Penjaga Tak Buka Pintu Penampungan yang Terbakar, 38 Migran Tewas
Sebanyak 38 migran pencari suaka tewas dan puluhan orang terluka setelah tempat penampungan mereka terbakar. Muncul sejumlah pertanyaan, misalnya, bagaimana mereka bisa tewas. PBB menyerukan penyelidikan menyeluruh.
Oleh
MAHDI MUHAMMAD
·4 menit baca
MEXICO CITY, RABU — Kebakaran yang melanda Pusat Penampungan Migran Meksiko di Ciudad Juarez menewaskan 38 migran dan 28 orang lainnya terluka, Senin (27/3/2023) malam waktu setempat. Sebagian besar migran yang menjadi korban dalam kejadian itu berasal dari Guatemala, Honduras, Venezuela, El Salvador, Kolombia, dan Ekuador. Mereka berupaya mencari suaka ke Amerika Serikat.
Otoritas Meksiko tengah menggelar penyelidikan atas insiden tersebut. ”Tidak akan ada upaya untuk menyembunyikan fakta, tidak ada upaya untuk menutup-nutupi (apa yang terjadi) pada siapa pun,” kata Presiden Meksiko Andres Manuel Lopez Obrador dalam konferensi pers.
Seluruh korban adalah para laki-laki. Pemerintah Meksiko berada dalam tekanan untuk menjelaskan mengapa mereka tewas, padahal—seperti disampaikan pejabat setempat—para perempuan migran berhasil dievakuasi dari pusat penampungan yang terbakar itu.
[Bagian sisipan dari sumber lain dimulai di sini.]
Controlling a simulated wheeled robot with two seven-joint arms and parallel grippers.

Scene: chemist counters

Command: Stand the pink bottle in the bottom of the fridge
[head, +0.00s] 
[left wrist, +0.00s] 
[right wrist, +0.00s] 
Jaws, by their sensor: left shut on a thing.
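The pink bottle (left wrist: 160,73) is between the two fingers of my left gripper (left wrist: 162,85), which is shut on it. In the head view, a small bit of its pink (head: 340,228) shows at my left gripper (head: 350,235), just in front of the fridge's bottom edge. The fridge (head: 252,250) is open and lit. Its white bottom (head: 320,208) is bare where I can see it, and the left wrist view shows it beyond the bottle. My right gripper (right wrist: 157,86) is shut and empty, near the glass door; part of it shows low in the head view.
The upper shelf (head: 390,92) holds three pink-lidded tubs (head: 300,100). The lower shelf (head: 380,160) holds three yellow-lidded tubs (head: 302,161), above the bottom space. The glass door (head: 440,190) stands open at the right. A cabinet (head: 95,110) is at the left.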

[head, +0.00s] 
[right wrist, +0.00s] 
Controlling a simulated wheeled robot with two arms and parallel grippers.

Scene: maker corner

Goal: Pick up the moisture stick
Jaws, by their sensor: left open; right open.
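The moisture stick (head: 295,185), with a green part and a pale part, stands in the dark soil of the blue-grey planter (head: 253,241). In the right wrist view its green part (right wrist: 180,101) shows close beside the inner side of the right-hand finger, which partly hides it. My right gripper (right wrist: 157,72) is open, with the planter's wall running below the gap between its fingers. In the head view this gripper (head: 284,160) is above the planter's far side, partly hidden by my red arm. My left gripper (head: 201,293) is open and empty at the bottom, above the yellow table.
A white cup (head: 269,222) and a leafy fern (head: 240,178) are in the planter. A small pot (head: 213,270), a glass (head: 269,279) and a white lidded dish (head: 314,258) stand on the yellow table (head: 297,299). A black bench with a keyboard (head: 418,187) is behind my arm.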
Video singkat yang beredar di media sosial, Selasa (28/3/2023), memperlihatkan para laki-laki terlihat menendang pintu pagar yang terkunci rapat. Tiga petugas berseragam terlihat berjalan berlalu begitu saja tanpa berupaya membuka pintu tersebut. Menteri Dalam Negeri Adan Augusto Lopez belakang mengonfirmasi kebenaran video itu kepada media setempat.
Presiden Lopez Obrador dalam pernyataannya menyebut kebakaran itu terjadi karena para migran membakar kasur dan peralatan lainnya untuk menghalangi para petugas mendeportasi mereka kembali ke negara asalnya.
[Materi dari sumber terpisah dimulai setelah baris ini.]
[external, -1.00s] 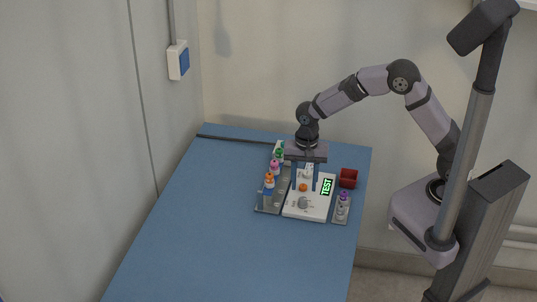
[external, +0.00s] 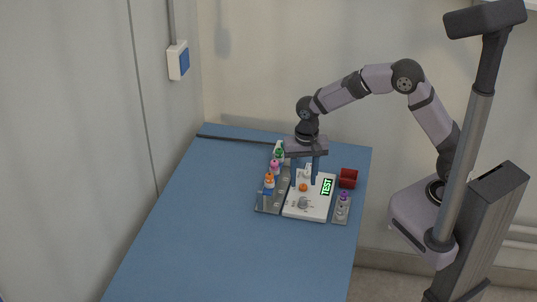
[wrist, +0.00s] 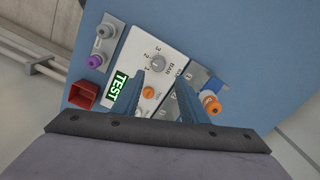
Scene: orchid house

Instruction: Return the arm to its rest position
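My gripper (external: 304,178) is above the back part of the white panel (external: 296,211), with its fingers pointing down. Its two fingers are spread apart with nothing between them, so it is open. The wrist view also shows the open gripper (wrist: 162,86) over the panel (wrist: 166,43). My arm is bent in an arch from its base at the right, reaching left over the table. The panel has a lit green TEST display (external: 327,187), an orange button (external: 303,188) and a grey knob (external: 303,203). I cannot tell the exact height of the fingertips.
A rack (external: 262,208) with several colour-capped bottles stands left of the panel. The blue table (external: 215,235) is clear at the front left.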

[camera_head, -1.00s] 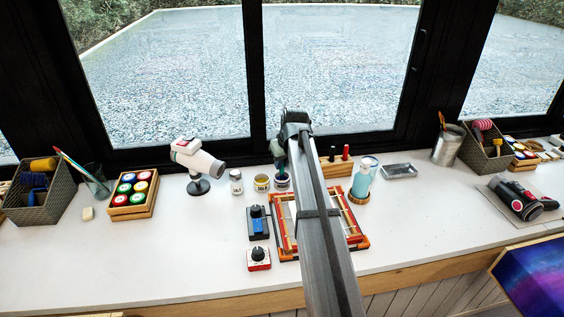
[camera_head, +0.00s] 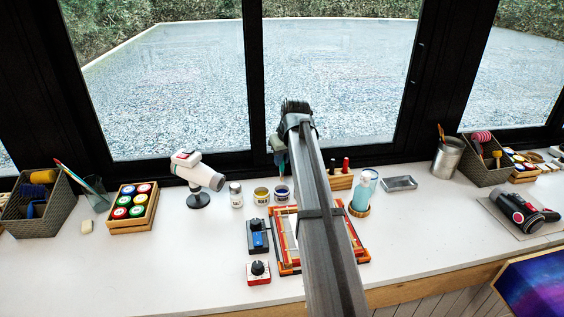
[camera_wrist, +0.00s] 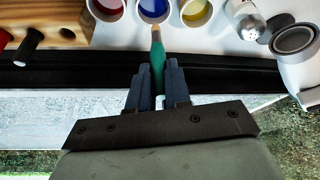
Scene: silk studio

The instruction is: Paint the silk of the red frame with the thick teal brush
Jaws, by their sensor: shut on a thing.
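My gripper (camera_wrist: 158,85) is shut on the teal brush (camera_wrist: 158,62), whose pale tip points toward the blue paint jar (camera_wrist: 153,10) in the wrist view. In the head view the gripper (camera_head: 278,146) holds the brush above the row of jars, and the blue jar (camera_head: 282,194) stands below it. The red frame (camera_head: 285,264) lies flat on the table with pale silk (camera_head: 288,228) inside. My arm covers much of the frame and silk. I cannot tell whether the bristles carry paint.
A yellow paint jar (camera_head: 261,196) stands left of the blue one; a red jar (camera_wrist: 108,7) shows in the wrist view. A blue device (camera_head: 257,237) and a red-and-white dial box (camera_head: 258,272) sit left of the frame. A blue bottle (camera_head: 362,192) stands right.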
”Mereka meletakkan tikar, kasur di pintu tempat penampungan, dan membakarnya sebagai tanda protes. Tidak terbayangkan hal itu akan menyebabkan tragedi,” kata Lopez Obrador.
Rekaman video kamera pengawas di lokasi kejadian mengonfirmasi pernyataan Lopez Obrador. Dalam rekaman video yang dirilis oleh pemerintah, terlihat para migran meletakkan kasur busa di sel tahanan mereka dan membakarnya. Akan tetapi, dalam rekaman itu juga terlihat dua penjaga yang bergegas masuk tidak berusaha membuka pintu sel yang terbakar. Keduanya malah bergegas pergi meninggalkan para migran terjebak di dalamnya.
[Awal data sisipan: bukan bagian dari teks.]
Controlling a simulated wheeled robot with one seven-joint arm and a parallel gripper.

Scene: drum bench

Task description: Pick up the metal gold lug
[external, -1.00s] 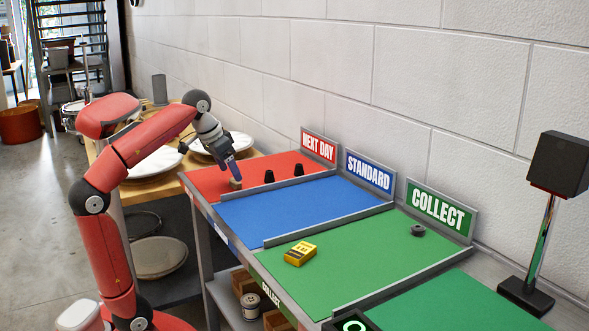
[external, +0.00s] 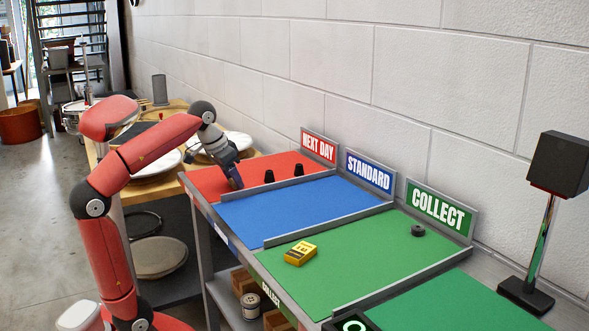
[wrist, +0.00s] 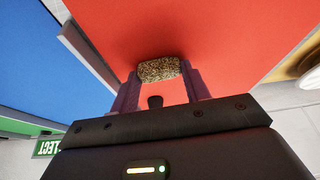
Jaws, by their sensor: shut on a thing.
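The gold lug (wrist: 158,69) is a small block with a speckled gold and dark surface. In the wrist view it sits between the two fingertips of my gripper (wrist: 160,76), with a finger against each end. My gripper is shut on it. In the external view my gripper (external: 236,183) points down at the red NEXT DAY section (external: 212,182), near its front edge. The fingers hide the lug there. I cannot tell whether the lug touches the red surface.
Two black knobs (external: 269,176) (external: 298,169) stand on the red section, right of my gripper. A grey divider (external: 305,180) separates red from the blue section (external: 290,210). A yellow box (external: 300,253) and a dark ring (external: 418,230) lie on the green section (external: 350,260). Blue is clear.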

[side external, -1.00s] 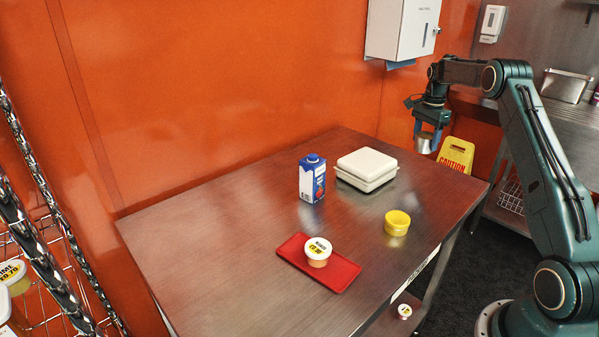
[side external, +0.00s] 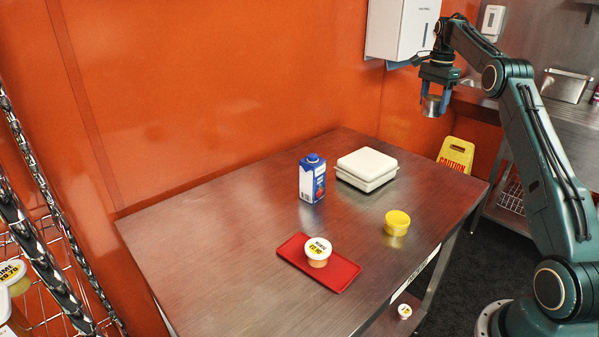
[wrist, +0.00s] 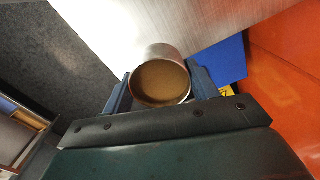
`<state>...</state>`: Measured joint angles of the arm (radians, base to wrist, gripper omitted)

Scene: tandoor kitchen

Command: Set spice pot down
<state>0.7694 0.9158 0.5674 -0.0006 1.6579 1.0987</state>
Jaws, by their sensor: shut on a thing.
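The spice pot (side external: 432,106) is a small round metal pot. In the side view it hangs in the air at my gripper (side external: 437,90), beyond the far right corner of the steel table (side external: 210,250) and well above its top. In the wrist view my gripper (wrist: 161,88) has its two blue fingers on either side of the pot (wrist: 162,53), shut on it. Brown contents (wrist: 160,81) show inside the pot.
On the table are a blue-and-white carton (side external: 312,180), a white box (side external: 367,165), a yellow tub (side external: 397,223) and a red mat (side external: 335,277) bearing a labelled lidded cup (side external: 318,252). A white dispenser (side external: 401,28) hangs near the gripper. The table's left part is clear.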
”Kami memiliki video ini sejak tadi malam. Tetapi, agar tidak menghalangi penyelidikan, untuk menghormati para korban, kami harus berhati-hati,” kata Menteri Dalam Negeri Adan Augusto Lopez.
Seruan penyelidikan
Sekretaris Jenderal PBB Antonio Guterres menyerukan penyelidikan menyeluruh atas kejadian itu.
Istri korban Eduard Caraballo Lopez, Viangly Infante Padron, mengatakan bahwa yang paling banyak diselamatkan oleh petugas adalah perempuan. Sang suami, Caraballo Lopez, beruntung bisa selamat karena posisinya dekat pintu dan pada hari naas itu dia dijadwalkan untuk dibebaskan.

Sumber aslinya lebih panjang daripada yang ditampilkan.